What this task involves: Copy out the lines that include the word "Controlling".

Source records
--- Begin ---

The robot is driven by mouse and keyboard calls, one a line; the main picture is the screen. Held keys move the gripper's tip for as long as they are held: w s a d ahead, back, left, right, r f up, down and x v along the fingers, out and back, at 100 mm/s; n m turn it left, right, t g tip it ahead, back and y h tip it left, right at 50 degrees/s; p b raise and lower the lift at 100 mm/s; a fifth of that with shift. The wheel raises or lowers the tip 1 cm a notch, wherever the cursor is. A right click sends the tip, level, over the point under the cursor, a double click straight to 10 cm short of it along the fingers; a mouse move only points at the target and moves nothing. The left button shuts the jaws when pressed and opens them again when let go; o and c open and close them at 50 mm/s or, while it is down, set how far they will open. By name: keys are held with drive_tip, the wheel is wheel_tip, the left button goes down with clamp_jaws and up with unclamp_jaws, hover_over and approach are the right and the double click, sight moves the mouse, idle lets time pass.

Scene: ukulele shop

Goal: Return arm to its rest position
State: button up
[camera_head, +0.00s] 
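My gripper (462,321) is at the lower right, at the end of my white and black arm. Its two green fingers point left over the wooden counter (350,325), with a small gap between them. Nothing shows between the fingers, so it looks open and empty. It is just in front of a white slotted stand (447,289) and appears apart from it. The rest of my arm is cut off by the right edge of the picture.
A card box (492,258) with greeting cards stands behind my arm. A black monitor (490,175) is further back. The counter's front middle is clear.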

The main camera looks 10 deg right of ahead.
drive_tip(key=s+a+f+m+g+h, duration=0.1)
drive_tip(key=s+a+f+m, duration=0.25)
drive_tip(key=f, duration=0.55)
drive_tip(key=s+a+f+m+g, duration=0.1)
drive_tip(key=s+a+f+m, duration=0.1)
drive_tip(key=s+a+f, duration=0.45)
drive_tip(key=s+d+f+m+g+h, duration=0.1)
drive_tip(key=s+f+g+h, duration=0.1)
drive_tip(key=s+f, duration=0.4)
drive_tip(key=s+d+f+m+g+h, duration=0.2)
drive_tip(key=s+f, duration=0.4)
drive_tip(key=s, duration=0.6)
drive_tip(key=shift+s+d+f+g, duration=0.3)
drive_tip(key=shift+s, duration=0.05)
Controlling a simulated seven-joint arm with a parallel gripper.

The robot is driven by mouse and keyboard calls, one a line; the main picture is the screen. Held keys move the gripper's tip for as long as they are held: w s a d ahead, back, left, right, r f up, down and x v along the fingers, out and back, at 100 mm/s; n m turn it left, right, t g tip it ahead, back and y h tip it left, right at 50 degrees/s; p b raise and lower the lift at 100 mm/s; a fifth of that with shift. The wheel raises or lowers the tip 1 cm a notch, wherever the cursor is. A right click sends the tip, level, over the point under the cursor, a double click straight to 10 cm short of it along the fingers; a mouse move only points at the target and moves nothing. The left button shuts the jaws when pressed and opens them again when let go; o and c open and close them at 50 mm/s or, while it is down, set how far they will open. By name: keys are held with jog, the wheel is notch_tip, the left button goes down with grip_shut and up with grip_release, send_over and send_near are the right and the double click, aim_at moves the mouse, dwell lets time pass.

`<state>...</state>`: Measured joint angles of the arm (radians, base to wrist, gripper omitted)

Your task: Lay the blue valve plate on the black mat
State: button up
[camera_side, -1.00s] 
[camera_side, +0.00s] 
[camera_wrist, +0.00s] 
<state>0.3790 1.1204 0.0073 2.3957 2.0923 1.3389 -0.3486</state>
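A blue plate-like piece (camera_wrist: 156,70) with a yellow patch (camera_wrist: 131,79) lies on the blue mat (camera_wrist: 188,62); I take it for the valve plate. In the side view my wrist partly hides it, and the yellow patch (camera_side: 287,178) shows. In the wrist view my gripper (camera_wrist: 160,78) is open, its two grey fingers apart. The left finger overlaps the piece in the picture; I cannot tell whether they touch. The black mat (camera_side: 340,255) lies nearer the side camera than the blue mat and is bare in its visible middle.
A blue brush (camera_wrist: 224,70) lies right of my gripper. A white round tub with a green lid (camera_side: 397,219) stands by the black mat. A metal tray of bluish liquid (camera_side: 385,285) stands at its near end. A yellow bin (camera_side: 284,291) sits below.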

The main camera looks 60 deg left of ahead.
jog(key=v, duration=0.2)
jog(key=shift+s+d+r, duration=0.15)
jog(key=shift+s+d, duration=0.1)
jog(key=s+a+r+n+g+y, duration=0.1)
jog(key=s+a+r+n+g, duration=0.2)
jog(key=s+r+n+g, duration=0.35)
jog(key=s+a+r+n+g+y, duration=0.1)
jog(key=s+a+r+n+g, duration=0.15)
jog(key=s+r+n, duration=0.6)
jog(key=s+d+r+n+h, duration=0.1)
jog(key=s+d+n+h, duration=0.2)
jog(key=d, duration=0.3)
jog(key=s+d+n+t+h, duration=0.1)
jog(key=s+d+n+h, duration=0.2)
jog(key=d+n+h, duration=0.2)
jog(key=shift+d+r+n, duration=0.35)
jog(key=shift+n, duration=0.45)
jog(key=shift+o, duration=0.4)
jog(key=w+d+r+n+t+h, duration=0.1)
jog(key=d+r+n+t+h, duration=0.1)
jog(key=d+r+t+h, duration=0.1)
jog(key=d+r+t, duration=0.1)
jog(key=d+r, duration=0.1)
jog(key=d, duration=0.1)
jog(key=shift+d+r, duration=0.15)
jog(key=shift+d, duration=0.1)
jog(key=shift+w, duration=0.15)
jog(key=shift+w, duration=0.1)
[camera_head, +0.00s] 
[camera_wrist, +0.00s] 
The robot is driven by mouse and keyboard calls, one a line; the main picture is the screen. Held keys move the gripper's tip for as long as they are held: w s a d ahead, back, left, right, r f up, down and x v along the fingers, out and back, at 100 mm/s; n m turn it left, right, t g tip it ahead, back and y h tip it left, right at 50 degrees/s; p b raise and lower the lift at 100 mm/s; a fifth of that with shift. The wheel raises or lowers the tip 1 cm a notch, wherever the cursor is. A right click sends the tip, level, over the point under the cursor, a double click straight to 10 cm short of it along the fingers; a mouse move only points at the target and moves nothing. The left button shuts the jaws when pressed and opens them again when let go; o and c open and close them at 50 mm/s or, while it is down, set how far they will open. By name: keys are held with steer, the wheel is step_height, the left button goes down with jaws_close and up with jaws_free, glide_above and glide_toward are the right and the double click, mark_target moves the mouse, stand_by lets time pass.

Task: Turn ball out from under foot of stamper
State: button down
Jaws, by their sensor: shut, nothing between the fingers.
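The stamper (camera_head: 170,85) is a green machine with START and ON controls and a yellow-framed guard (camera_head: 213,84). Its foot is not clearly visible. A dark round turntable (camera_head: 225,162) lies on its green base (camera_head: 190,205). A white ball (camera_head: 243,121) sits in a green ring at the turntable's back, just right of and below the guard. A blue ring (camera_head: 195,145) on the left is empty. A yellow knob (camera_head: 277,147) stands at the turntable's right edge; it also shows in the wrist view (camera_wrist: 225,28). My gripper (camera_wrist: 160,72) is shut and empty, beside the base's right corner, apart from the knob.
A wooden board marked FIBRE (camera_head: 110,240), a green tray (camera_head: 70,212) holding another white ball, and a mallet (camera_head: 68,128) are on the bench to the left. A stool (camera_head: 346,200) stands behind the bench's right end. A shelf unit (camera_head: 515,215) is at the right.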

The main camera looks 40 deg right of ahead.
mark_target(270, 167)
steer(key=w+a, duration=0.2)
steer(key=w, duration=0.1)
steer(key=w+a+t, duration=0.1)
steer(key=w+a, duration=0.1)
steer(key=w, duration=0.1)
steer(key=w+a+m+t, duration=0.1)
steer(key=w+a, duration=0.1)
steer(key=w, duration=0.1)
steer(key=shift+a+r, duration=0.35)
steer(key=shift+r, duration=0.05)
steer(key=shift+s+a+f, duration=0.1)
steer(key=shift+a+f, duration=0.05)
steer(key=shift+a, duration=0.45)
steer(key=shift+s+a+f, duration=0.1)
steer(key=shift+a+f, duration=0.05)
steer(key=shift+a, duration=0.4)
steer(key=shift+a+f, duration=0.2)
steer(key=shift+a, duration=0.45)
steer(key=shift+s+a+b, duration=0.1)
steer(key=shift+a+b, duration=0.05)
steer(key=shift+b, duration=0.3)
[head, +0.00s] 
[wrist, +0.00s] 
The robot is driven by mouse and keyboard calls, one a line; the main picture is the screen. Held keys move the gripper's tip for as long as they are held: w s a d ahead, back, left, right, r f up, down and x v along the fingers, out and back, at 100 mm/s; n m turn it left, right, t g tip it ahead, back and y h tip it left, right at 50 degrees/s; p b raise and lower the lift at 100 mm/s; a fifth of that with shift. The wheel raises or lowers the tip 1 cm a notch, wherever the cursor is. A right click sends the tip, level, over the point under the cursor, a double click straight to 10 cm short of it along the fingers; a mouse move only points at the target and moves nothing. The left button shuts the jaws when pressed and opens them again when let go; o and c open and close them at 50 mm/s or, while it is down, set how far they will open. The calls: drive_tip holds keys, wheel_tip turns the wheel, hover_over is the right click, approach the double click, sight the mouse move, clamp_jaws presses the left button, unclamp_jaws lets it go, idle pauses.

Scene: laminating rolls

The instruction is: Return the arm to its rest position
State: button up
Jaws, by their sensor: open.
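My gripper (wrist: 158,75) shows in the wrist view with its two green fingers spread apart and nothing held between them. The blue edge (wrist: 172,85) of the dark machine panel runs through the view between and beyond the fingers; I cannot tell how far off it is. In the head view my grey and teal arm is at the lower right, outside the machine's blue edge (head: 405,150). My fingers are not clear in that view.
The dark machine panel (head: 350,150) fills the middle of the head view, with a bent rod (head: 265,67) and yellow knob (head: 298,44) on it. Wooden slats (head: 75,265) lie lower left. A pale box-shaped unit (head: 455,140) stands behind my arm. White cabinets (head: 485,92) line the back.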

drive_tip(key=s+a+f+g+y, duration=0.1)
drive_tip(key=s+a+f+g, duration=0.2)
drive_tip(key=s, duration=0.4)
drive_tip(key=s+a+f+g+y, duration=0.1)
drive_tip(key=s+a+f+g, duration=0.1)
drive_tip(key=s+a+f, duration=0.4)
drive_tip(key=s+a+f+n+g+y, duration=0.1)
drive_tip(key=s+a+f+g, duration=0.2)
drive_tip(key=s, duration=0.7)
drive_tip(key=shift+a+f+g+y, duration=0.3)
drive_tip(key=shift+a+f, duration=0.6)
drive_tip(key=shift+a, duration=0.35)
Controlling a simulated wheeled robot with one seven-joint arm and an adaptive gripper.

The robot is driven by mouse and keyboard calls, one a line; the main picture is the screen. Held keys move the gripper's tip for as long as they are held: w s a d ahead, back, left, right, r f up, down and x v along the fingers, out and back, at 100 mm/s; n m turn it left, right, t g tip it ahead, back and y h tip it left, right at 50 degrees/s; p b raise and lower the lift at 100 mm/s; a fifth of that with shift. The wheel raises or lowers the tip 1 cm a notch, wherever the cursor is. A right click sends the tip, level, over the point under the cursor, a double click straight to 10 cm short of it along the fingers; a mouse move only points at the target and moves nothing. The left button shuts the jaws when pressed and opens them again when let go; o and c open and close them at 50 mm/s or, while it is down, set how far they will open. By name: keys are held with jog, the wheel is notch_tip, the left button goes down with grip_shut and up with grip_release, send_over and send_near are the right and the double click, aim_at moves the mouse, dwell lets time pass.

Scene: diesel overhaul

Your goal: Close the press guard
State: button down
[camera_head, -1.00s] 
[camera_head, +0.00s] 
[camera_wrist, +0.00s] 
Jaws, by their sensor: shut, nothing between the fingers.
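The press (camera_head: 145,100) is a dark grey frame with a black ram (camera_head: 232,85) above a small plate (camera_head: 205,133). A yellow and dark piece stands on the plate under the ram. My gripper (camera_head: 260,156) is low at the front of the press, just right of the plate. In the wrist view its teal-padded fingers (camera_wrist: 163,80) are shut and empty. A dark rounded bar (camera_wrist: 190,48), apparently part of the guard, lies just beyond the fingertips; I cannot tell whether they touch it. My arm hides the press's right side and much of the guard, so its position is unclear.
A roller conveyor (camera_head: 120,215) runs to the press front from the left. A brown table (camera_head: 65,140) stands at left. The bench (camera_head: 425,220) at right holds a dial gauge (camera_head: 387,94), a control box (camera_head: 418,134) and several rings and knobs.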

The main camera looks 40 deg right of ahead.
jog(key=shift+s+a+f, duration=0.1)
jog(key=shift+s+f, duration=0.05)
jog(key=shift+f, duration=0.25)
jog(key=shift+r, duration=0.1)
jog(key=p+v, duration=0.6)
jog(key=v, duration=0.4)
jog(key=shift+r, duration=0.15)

--- End ---

Result:
Controlling a simulated seven-joint arm with a parallel gripper.
Controlling a simulated wheeled robot with one seven-joint arm and an adaptive gripper.

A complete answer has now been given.